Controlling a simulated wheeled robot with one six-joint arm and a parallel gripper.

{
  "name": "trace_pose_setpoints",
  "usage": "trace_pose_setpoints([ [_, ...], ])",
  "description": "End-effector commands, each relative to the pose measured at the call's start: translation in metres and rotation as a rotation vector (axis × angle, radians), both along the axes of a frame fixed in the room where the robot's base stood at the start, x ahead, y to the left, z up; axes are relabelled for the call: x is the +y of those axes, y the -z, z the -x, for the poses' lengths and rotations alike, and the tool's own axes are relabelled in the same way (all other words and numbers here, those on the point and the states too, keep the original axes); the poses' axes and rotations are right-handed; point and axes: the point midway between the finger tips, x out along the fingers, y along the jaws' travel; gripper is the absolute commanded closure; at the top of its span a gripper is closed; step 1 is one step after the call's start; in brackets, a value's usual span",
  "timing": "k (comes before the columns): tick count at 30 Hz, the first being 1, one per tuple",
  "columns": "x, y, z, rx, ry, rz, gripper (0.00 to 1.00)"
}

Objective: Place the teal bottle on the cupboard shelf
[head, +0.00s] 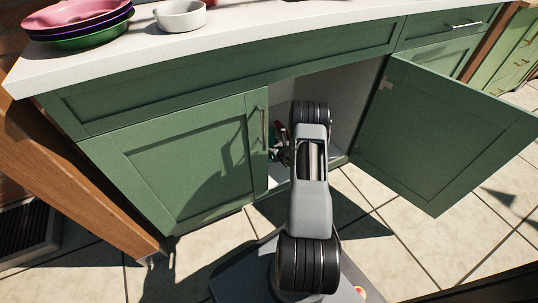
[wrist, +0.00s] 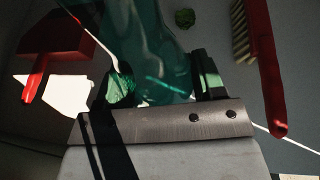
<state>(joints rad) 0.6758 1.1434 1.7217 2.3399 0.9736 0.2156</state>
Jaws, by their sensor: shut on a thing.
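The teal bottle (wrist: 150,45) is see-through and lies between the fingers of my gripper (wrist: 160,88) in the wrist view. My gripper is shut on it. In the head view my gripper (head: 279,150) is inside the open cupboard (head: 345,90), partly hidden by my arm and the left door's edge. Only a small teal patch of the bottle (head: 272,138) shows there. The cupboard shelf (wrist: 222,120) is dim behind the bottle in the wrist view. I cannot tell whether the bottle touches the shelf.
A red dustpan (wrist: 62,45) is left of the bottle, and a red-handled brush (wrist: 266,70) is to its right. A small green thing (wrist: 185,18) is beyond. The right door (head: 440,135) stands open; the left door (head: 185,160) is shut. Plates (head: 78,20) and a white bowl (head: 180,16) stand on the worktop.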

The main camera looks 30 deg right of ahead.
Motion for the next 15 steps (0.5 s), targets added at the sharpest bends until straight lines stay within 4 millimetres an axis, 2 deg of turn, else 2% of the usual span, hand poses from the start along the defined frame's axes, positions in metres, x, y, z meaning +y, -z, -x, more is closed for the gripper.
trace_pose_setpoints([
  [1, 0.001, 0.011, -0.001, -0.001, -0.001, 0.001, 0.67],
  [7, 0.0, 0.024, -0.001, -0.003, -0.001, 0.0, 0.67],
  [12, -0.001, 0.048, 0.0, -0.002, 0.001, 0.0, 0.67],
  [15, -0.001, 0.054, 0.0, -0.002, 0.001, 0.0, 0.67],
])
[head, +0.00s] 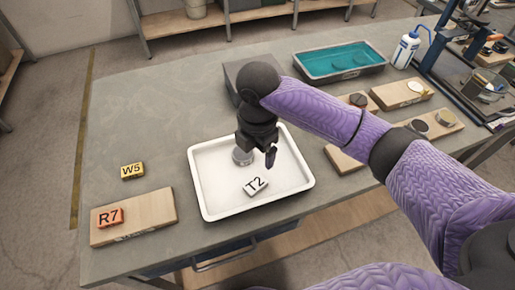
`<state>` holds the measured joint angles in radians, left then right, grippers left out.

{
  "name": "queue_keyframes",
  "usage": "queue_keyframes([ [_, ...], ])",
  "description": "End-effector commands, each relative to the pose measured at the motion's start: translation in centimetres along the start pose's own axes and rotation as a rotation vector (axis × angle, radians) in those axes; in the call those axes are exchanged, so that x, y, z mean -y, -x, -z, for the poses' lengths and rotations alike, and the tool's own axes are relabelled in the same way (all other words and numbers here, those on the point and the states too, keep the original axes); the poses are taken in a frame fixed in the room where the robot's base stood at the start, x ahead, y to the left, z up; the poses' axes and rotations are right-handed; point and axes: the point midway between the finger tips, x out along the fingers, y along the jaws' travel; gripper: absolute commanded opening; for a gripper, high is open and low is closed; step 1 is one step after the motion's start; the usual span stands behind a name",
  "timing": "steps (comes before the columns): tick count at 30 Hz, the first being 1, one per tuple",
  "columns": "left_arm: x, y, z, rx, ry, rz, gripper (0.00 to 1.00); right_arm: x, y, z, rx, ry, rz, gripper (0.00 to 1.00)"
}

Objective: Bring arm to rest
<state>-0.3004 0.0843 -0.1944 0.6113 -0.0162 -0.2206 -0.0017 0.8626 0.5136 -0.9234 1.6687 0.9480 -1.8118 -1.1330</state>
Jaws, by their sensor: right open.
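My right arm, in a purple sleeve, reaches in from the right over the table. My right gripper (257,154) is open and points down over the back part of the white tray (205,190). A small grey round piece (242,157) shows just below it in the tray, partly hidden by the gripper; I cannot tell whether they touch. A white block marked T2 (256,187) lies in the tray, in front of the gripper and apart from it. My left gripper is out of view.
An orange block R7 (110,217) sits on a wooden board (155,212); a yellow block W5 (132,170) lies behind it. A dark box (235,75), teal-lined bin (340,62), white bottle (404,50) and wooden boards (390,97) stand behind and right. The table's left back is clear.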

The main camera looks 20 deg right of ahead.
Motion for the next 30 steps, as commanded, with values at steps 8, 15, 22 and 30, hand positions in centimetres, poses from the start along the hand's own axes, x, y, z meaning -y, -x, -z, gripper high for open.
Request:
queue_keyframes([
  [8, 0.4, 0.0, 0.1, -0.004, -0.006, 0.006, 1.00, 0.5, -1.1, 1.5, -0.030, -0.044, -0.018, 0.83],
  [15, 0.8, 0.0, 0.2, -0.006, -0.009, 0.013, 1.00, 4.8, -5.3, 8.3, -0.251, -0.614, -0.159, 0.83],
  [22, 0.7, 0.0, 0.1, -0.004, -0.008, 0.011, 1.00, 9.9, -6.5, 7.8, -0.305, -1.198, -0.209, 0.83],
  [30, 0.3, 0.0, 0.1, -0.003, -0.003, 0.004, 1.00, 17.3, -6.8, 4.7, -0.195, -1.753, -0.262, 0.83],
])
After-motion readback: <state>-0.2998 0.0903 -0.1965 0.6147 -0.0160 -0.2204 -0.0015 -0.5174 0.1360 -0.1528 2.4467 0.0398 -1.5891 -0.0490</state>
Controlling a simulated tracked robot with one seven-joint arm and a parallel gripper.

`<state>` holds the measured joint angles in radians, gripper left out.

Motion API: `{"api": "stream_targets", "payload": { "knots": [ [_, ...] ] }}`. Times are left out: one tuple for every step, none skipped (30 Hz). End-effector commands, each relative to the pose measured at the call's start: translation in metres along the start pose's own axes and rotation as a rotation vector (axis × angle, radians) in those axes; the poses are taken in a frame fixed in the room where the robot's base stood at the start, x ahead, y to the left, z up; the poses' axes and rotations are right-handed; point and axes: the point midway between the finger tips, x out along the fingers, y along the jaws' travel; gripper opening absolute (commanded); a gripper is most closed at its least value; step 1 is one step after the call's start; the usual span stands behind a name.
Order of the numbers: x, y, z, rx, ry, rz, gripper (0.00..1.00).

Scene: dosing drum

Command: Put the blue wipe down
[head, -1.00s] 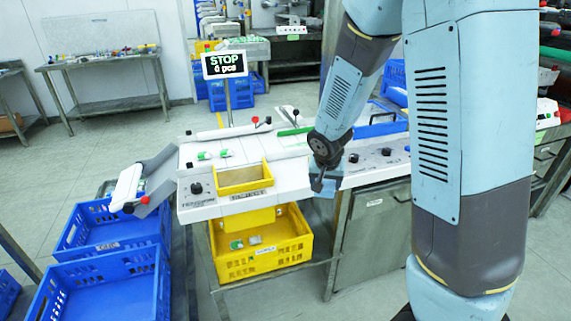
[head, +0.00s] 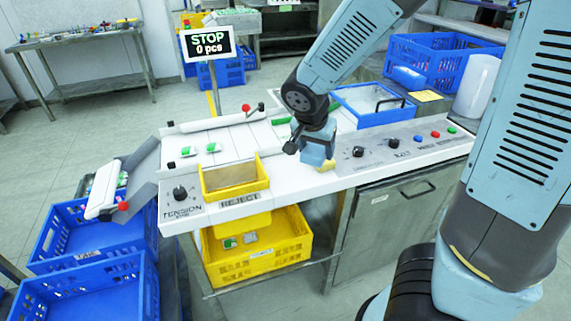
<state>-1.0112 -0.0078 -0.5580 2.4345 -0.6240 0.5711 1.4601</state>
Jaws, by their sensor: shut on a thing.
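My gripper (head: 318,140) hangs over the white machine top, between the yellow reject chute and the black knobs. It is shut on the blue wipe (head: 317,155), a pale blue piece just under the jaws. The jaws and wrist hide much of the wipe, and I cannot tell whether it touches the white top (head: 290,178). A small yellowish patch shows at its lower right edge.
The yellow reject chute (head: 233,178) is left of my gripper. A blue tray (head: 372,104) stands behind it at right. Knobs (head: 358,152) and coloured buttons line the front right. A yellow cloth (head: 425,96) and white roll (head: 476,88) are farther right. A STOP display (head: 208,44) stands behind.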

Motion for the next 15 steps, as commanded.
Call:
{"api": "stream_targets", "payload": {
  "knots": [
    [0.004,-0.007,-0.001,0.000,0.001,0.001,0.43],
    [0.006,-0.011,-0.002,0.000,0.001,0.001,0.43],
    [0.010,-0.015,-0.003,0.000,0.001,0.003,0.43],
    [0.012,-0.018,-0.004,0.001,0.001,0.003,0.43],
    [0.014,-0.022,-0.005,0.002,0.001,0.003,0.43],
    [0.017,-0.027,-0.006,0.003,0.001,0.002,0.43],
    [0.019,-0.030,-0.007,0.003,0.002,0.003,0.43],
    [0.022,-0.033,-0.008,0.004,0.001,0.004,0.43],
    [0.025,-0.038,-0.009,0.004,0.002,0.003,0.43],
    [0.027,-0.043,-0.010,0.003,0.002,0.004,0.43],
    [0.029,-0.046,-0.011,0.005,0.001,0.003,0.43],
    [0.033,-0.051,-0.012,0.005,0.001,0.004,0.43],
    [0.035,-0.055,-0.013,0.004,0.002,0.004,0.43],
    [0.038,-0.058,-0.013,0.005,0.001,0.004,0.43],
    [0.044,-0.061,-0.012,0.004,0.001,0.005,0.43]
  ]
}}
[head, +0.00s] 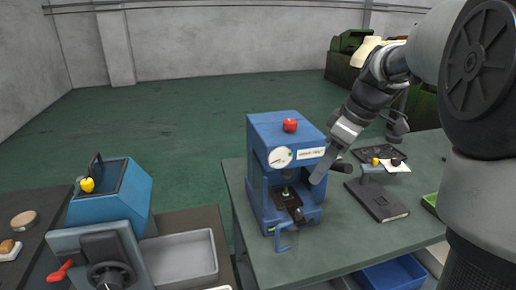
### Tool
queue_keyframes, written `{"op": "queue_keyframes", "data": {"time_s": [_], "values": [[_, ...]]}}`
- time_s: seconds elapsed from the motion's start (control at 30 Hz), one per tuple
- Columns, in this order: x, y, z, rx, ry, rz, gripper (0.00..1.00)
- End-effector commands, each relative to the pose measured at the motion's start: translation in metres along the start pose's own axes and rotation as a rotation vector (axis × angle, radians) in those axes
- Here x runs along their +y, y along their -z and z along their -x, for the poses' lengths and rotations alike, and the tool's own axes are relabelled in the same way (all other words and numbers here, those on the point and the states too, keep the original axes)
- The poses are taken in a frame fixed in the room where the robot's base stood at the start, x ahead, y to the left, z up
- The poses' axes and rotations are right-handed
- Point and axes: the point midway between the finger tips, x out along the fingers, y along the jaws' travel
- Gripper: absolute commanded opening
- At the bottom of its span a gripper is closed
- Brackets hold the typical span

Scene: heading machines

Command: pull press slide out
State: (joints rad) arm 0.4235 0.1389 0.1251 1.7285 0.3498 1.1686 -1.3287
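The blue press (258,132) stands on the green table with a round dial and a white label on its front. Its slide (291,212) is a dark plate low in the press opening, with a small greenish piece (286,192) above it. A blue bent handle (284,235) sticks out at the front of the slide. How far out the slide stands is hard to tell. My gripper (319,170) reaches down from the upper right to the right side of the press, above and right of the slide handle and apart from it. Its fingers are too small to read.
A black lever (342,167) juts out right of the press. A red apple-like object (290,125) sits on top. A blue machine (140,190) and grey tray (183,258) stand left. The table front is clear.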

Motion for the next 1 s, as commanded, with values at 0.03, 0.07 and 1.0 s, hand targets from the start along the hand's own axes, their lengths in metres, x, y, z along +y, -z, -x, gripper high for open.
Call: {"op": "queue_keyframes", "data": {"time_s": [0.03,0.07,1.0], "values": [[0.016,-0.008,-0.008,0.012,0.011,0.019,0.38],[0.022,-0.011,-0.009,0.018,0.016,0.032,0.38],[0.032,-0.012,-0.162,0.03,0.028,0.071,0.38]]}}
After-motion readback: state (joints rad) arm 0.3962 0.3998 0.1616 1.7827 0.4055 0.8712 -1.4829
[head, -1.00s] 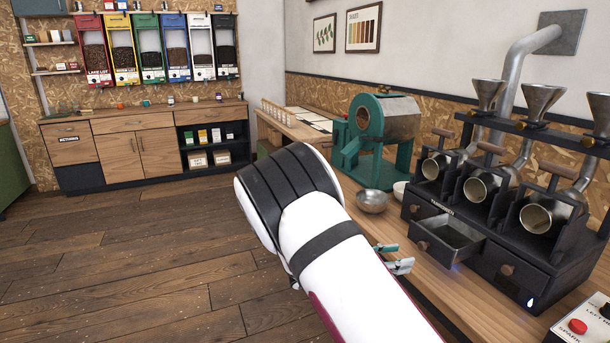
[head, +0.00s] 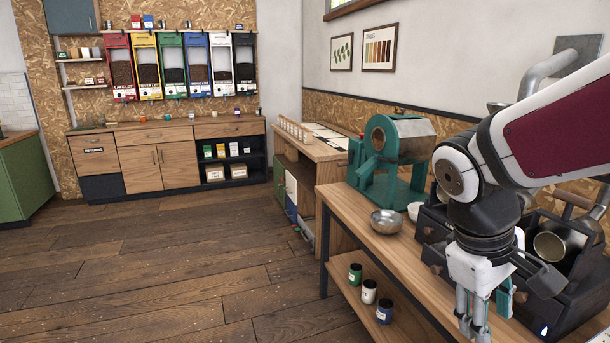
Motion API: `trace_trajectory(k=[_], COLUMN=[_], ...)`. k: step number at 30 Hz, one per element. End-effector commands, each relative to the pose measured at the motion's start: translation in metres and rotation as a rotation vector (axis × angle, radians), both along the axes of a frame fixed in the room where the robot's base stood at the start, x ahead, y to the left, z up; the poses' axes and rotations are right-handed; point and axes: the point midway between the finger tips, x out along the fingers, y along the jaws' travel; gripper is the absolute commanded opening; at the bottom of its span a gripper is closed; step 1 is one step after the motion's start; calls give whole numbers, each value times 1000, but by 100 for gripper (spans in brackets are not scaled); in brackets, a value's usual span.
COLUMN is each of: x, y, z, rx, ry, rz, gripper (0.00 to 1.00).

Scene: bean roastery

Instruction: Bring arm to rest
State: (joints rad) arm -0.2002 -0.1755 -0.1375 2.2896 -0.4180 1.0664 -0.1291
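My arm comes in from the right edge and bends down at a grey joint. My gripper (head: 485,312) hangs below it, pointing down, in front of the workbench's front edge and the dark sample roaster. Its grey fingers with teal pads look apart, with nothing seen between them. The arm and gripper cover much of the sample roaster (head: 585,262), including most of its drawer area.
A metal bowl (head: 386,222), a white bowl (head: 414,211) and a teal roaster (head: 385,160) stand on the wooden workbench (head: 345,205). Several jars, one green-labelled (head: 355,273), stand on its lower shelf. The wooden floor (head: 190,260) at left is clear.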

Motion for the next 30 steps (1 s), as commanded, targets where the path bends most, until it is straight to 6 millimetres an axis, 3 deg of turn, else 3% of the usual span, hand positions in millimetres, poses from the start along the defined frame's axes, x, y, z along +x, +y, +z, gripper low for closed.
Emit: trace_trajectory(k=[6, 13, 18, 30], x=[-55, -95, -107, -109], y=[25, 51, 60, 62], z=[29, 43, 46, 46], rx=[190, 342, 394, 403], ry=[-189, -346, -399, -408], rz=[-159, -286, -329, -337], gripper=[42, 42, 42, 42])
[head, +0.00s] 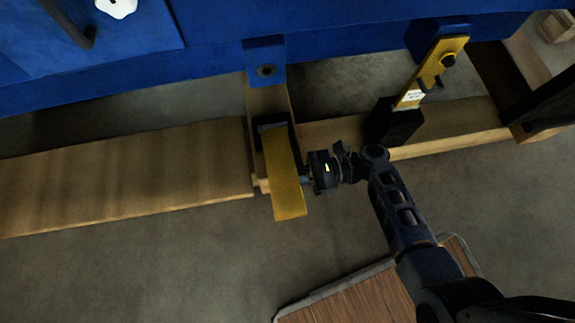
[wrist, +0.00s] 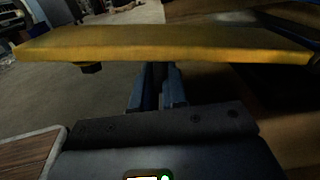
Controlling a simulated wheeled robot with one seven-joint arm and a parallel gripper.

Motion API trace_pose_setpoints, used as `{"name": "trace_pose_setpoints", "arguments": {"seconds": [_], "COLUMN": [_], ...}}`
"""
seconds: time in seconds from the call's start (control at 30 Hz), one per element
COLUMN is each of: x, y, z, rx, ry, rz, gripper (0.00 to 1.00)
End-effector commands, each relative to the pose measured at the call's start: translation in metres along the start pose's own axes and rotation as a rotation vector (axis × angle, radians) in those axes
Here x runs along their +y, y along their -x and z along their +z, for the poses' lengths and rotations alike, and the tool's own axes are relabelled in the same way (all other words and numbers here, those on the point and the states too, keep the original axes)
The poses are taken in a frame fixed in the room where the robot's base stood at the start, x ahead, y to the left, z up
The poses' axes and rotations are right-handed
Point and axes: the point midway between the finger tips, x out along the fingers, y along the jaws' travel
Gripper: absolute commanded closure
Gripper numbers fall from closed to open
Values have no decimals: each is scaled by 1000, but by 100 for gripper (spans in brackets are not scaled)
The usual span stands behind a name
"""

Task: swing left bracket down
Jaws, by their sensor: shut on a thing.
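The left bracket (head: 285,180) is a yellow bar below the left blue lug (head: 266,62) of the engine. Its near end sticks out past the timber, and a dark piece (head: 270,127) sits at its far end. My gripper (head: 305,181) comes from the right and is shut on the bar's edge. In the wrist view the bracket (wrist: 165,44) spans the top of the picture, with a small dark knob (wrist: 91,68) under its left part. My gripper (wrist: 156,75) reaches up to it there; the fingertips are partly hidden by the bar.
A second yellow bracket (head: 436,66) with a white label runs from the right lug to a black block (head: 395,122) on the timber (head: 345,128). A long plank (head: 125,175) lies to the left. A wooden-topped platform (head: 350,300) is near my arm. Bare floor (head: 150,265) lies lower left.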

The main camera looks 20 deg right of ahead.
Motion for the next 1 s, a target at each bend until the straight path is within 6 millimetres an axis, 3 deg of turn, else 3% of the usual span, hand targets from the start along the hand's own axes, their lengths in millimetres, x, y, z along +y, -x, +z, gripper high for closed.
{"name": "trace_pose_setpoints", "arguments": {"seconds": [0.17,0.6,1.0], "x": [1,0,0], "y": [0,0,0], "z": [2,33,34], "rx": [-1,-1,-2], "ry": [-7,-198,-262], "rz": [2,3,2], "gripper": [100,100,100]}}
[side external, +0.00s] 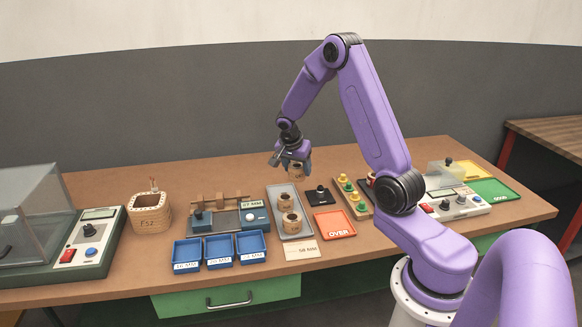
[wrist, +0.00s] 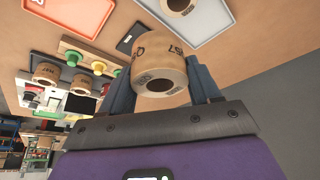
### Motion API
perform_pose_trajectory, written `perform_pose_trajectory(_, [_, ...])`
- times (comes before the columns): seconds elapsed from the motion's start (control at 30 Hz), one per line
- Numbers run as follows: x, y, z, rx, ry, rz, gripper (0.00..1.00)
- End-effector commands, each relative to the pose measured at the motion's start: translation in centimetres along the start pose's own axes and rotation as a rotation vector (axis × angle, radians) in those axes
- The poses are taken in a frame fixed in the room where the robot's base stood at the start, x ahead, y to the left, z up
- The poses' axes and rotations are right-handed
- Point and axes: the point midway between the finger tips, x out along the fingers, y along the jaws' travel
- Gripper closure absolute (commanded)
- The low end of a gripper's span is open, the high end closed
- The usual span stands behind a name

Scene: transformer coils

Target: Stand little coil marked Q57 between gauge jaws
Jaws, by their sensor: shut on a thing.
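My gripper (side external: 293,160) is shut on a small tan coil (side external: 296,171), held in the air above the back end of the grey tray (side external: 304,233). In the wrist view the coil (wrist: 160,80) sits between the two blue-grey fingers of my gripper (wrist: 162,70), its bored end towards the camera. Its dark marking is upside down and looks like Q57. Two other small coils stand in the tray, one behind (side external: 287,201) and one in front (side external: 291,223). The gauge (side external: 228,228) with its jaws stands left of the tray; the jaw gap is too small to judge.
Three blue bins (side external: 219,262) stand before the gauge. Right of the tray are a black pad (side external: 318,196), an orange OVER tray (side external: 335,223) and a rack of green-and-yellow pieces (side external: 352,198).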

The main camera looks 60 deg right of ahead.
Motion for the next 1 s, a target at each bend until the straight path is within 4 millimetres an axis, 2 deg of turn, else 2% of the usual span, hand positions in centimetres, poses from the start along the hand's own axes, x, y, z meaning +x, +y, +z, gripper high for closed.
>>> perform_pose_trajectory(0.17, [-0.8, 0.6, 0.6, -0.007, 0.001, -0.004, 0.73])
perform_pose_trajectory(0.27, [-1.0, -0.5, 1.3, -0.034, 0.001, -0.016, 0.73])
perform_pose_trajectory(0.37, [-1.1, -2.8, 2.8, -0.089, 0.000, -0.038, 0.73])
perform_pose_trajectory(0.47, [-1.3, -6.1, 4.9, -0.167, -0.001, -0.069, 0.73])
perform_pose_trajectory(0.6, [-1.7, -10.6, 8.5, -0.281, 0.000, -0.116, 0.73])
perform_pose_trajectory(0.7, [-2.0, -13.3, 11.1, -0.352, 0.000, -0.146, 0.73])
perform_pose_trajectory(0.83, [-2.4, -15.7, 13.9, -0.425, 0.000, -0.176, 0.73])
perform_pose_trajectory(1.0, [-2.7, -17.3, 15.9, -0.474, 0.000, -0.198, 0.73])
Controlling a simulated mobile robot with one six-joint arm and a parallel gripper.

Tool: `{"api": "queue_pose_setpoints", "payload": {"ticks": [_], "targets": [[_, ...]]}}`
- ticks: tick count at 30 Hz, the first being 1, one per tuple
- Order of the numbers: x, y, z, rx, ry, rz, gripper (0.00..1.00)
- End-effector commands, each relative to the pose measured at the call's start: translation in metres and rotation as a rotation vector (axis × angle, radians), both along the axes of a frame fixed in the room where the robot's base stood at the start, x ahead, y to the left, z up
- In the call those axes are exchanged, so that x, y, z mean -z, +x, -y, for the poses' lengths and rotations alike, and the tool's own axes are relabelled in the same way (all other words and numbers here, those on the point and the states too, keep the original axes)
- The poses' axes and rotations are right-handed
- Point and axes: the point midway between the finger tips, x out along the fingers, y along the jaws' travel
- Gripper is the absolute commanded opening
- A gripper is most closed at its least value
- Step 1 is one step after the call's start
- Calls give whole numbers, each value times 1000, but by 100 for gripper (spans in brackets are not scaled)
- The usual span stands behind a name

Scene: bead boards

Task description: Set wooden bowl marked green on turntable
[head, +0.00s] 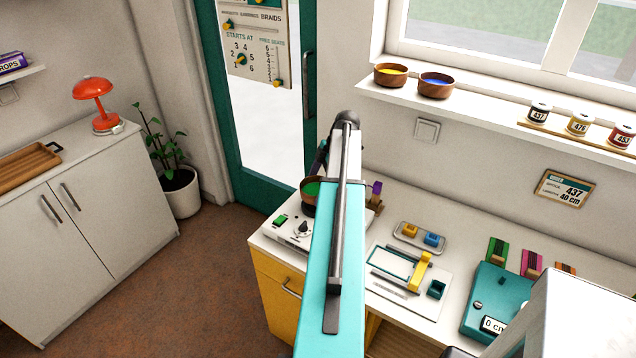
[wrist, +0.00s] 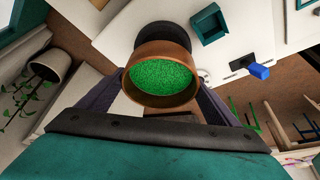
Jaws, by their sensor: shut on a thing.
== == ==
** Required task **
Go through the records above and copy every line with the word "angles".

** Written answer **
`<state>` holds the measured joint angles in radians, left then right, grippers left out.
`<state>` holds the measured joint angles in radians, gripper left out.

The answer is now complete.